> **Task instructions**: Go through the entries below and retype them exactly, omitting each picture.

> **Data for the task**:
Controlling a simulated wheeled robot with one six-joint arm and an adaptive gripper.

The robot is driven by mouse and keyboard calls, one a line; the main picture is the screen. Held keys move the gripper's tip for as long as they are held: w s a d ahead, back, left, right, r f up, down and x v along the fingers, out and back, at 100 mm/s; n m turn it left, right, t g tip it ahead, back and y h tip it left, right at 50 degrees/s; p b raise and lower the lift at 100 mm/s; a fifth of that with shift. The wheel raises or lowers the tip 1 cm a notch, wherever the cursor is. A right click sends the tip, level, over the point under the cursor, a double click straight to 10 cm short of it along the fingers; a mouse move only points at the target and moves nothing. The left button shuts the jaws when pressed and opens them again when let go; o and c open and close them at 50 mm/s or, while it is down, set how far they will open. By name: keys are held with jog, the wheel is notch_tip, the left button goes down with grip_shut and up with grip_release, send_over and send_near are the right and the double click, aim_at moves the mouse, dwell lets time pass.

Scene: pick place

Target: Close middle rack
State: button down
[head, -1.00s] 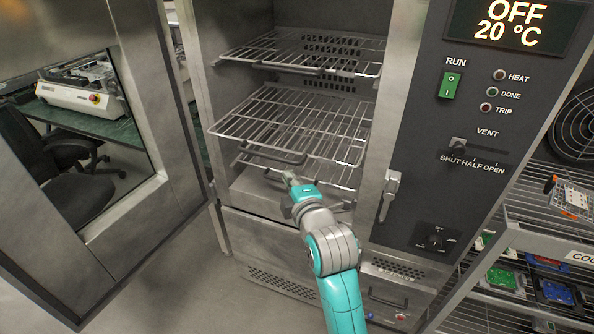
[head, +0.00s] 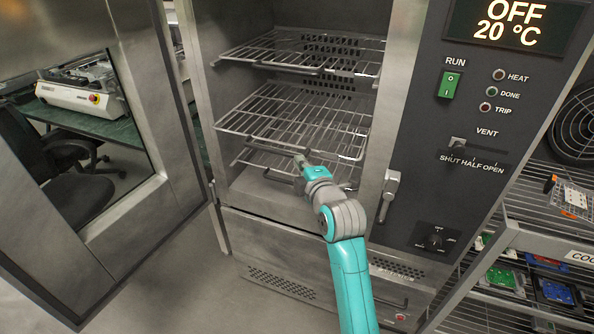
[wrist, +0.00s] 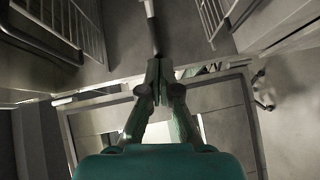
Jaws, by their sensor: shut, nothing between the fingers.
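The middle rack (head: 300,115) is a wire shelf in the open oven, between an upper and a lower rack. Its front edge still stands slightly forward, close to the oven's opening. My gripper (head: 300,158) is shut and empty at the middle of that front edge, by the rack's front handle bar. It seems to touch the bar, but the exact contact is hard to see. In the wrist view my gripper's closed fingertips (wrist: 159,64) point at a dark bar just ahead of them.
The upper rack (head: 305,55) and lower rack (head: 262,165) sit above and below. The oven door (head: 165,215) stands wide open at the left. The control panel (head: 455,130) is on the right, with a shelf unit (head: 530,240) beyond it.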

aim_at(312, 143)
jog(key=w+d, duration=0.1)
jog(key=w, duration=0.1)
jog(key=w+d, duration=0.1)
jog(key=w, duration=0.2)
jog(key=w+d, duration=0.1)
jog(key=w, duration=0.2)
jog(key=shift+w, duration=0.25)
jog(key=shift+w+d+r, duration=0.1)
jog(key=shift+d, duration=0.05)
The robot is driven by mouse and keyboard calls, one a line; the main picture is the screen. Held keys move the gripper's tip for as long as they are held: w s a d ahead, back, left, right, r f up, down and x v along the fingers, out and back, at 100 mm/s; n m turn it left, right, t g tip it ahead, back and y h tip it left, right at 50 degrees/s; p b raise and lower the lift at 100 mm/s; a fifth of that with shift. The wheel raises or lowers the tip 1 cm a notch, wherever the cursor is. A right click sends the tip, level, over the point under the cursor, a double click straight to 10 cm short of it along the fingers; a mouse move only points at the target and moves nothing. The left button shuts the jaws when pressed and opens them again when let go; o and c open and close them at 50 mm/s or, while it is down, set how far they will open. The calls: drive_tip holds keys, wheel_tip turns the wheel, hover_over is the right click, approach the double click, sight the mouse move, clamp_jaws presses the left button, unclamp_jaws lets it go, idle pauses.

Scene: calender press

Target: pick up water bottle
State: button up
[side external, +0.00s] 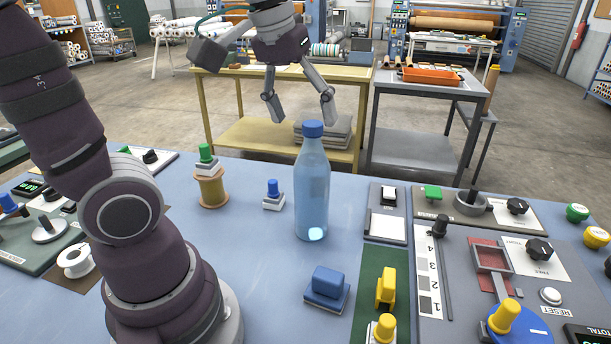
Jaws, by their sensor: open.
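The water bottle (312,190) is clear blue with a blue cap (313,129). It stands upright on the blue work table, near the middle of the side external view. My gripper (303,107) points down, with its two fingers spread wide apart and nothing between them. In the picture the fingers show just above and to either side of the bottle's cap. The gripper's exact distance in depth from the bottle cannot be told from this one view.
A spool with a green knob (209,180) and a small blue-knobbed block (273,196) stand left of the bottle. A blue block (327,288) and yellow pieces (386,287) lie in front. Control panels (520,262) fill the right. Table (262,250) left of the blue block is bare.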

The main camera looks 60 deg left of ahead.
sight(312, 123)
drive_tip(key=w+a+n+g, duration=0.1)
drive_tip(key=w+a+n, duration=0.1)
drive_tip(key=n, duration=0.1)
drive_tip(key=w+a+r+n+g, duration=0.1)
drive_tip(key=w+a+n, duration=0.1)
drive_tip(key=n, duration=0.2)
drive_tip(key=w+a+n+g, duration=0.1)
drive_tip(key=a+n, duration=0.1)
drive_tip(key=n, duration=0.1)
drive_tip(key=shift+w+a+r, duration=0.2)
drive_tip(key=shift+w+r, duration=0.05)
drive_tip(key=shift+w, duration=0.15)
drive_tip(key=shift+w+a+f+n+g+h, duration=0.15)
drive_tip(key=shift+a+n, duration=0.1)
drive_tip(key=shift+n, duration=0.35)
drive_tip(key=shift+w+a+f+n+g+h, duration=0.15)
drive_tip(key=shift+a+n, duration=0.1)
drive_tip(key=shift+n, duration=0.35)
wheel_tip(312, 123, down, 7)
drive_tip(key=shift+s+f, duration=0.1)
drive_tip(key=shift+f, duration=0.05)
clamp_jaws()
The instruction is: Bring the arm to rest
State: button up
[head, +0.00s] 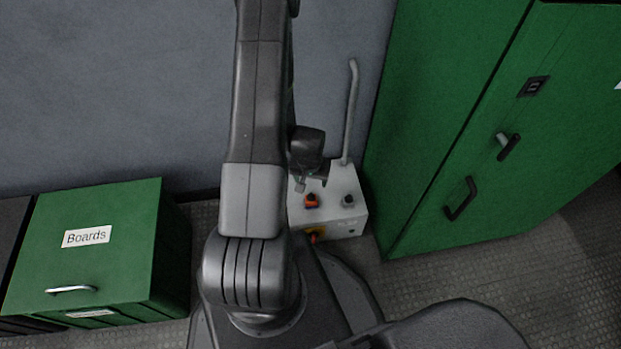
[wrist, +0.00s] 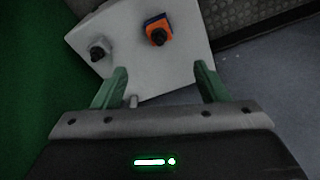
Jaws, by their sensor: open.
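My arm (head: 254,140) rises from my base in the middle of the head view and reaches up past the top edge. My gripper (wrist: 160,80) shows in the wrist view with its two green fingers spread apart and nothing between them. In the head view its dark body (head: 307,150) is partly hidden behind the arm, above the grey control box (head: 345,205).
The box carries an orange-based switch (head: 312,200) and a black knob (head: 348,200); a grey conduit (head: 350,110) rises behind it. A green cabinet (head: 460,120) stands close on the right. A green "Boards" drawer unit (head: 120,255) stands left. A grey wall (head: 110,90) is behind.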

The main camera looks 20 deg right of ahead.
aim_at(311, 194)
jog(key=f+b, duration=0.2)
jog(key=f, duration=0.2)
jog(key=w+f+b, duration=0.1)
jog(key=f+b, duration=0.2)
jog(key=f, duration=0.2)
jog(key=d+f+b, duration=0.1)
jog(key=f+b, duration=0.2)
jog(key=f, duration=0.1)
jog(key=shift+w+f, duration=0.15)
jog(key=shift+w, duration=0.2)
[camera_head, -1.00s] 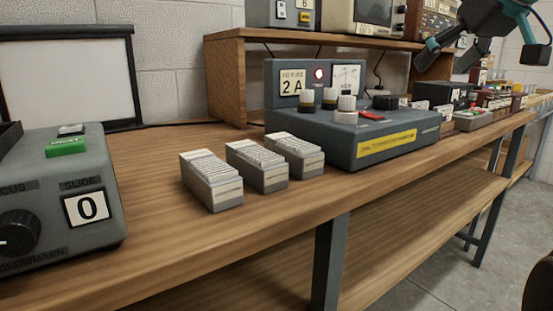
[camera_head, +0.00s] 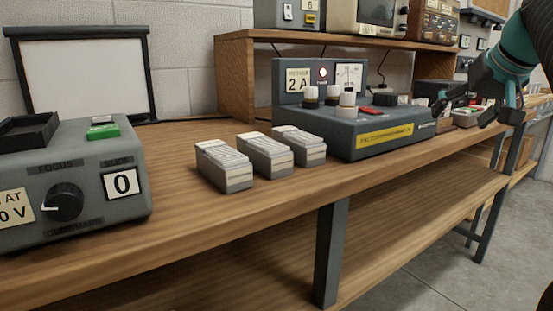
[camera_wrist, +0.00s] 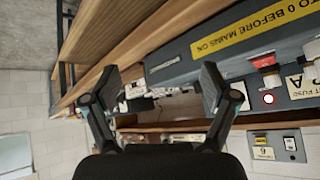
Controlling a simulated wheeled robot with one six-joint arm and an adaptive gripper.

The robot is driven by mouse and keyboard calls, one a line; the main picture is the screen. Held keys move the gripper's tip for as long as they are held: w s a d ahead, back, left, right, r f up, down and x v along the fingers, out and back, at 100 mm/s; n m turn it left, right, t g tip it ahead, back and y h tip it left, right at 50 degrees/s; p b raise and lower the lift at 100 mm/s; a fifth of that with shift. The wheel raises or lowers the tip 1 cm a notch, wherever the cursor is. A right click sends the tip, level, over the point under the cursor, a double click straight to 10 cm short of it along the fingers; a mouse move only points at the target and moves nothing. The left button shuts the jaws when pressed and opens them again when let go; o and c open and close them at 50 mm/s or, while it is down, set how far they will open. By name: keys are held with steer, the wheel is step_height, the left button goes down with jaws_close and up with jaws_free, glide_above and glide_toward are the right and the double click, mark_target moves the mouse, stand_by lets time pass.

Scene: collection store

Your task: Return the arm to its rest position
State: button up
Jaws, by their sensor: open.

> **Finished exercise**:
Controlling a simulated wheeled robot with one six-joint arm and an adaptive gripper.

The robot is driven by mouse and keyboard calls, one a line; the main picture is the screen. Held keys move the gripper's tip for as long as they are held: w s a d ahead, back, left, right, r f up, down and x v along the fingers, out and back, at 100 mm/s; n m turn it left, right, t g tip it ahead, back and y h tip it left, right at 50 degrees/s; p b raise and lower the lift at 100 mm/s; a fifth of that with shift. The wheel raises or lowers the tip 1 cm a notch, wherever the cursor is. A right click sends the tip, level, over the point under the cursor, a double click straight to 10 cm short of it along the fingers; a mouse move only points at the target and moves nothing. The left button shuts the jaws when pressed and opens them again when let go; o and c open and close them at 50 mm/s or, while it is down, set how far they will open. By name: keys are held with jog, the wheel is notch_tip, the left button goes down with grip_shut and up with grip_release, send_over and send_near are the right and the double click, aim_at moves the mouse, dwell lets time pass.

Scene: pick place

Target: Close middle rack
State: button down
[head, -1.00s] 
[head, +0.00s] 
[wrist, +0.00s] 
Jaws, by their sensor: shut, nothing between the fingers.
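The middle rack (head: 300,115) is a wire shelf in the open oven, between an upper and a lower rack. Its front edge still stands slightly forward, close to the oven's opening. My gripper (head: 300,158) is shut and empty at the middle of that front edge, by the rack's front handle bar. It seems to touch the bar, but the exact contact is hard to see. In the wrist view my gripper's closed fingertips (wrist: 159,64) point at a dark bar just ahead of them.
The upper rack (head: 305,55) and lower rack (head: 262,165) sit above and below. The oven door (head: 165,215) stands wide open at the left. The control panel (head: 455,130) is on the right, with a shelf unit (head: 530,240) beyond it.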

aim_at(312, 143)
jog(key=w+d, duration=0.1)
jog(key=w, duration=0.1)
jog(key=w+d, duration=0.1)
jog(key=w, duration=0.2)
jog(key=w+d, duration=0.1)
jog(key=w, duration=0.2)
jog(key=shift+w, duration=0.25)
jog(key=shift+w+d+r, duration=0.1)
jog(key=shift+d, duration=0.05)
The robot is driven by mouse and keyboard calls, one a line; the main picture is the screen. Held keys move the gripper's tip for as long as they are held: w s a d ahead, back, left, right, r f up, down and x v along the fingers, out and back, at 100 mm/s; n m turn it left, right, t g tip it ahead, back and y h tip it left, right at 50 degrees/s; p b raise and lower the lift at 100 mm/s; a fifth of that with shift. The wheel raises or lowers the tip 1 cm a notch, wherever the cursor is. A right click sends the tip, level, over the point under the cursor, a double click straight to 10 cm short of it along the fingers; a mouse move only points at the target and moves nothing. The left button shuts the jaws when pressed and opens them again when let go; o and c open and close them at 50 mm/s or, while it is down, set how far they will open. The calls: drive_tip holds keys, wheel_tip turns the wheel, hover_over is the right click, approach the double click, sight the mouse move, clamp_jaws presses the left button, unclamp_jaws lets it go, idle pauses.

Scene: calender press

Target: pick up water bottle
State: button up
[side external, +0.00s] 
Jaws, by their sensor: open.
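The water bottle (312,190) is clear blue with a blue cap (313,129). It stands upright on the blue work table, near the middle of the side external view. My gripper (303,107) points down, with its two fingers spread wide apart and nothing between them. In the picture the fingers show just above and to either side of the bottle's cap. The gripper's exact distance in depth from the bottle cannot be told from this one view.
A spool with a green knob (209,180) and a small blue-knobbed block (273,196) stand left of the bottle. A blue block (327,288) and yellow pieces (386,287) lie in front. Control panels (520,262) fill the right. Table (262,250) left of the blue block is bare.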

The main camera looks 60 deg left of ahead.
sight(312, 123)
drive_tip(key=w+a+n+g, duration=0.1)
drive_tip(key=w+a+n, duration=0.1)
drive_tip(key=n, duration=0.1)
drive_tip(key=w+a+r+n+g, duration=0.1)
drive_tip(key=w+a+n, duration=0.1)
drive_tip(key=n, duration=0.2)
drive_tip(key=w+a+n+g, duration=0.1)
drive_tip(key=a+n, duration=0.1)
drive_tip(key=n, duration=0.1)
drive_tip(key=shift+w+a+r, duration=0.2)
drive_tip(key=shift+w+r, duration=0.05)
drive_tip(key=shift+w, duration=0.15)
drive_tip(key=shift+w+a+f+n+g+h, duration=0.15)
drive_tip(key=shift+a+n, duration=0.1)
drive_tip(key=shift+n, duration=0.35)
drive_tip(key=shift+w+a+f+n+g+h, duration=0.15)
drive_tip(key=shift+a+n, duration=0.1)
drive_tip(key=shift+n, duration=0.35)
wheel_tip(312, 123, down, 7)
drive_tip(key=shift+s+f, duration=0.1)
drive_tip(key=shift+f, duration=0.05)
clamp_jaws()
The instruction is: Bring the arm to rest
State: button up
[head, +0.00s] 
[wrist, +0.00s] 
Jaws, by their sensor: open.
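My arm (head: 254,140) rises from my base in the middle of the head view and reaches up past the top edge. My gripper (wrist: 160,80) shows in the wrist view with its two green fingers spread apart and nothing between them. In the head view its dark body (head: 307,150) is partly hidden behind the arm, above the grey control box (head: 345,205).
The box carries an orange-based switch (head: 312,200) and a black knob (head: 348,200); a grey conduit (head: 350,110) rises behind it. A green cabinet (head: 460,120) stands close on the right. A green "Boards" drawer unit (head: 120,255) stands left. A grey wall (head: 110,90) is behind.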

The main camera looks 20 deg right of ahead.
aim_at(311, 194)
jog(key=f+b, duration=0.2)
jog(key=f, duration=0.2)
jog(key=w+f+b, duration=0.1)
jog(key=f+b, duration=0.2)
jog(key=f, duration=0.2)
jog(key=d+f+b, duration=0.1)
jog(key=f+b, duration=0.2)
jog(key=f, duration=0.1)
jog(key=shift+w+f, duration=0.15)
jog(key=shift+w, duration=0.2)
[camera_head, -1.00s] 
[camera_head, +0.00s] 
[camera_wrist, +0.00s] 
Controlling a simulated wheeled robot with one six-joint arm and an adaptive gripper.

The robot is driven by mouse and keyboard calls, one a line; the main picture is the screen. Held keys move the gripper's tip for as long as they are held: w s a d ahead, back, left, right, r f up, down and x v along the fingers, out and back, at 100 mm/s; n m turn it left, right, t g tip it ahead, back and y h tip it left, right at 50 degrees/s; p b raise and lower the lift at 100 mm/s; a fifth of that with shift. The wheel raises or lowers the tip 1 cm a notch, wherever the cursor is. A right click sends the tip, level, over the point under the cursor, a double click straight to 10 cm short of it along the fingers; a mouse move only points at the target and moves nothing. The left button shuts the jaws when pressed and opens them again when let go; o and c open and close them at 50 mm/s or, while it is down, set how far they will open. By name: keys are held with steer, the wheel is step_height, the left button goes down with jaws_close and up with jaws_free, glide_above and glide_toward are the right and the double click, mark_target moves the mouse, stand_by lets time pass.

Scene: collection store

Your task: Return the arm to its rest position
State: button up
Jaws, by their sensor: open.

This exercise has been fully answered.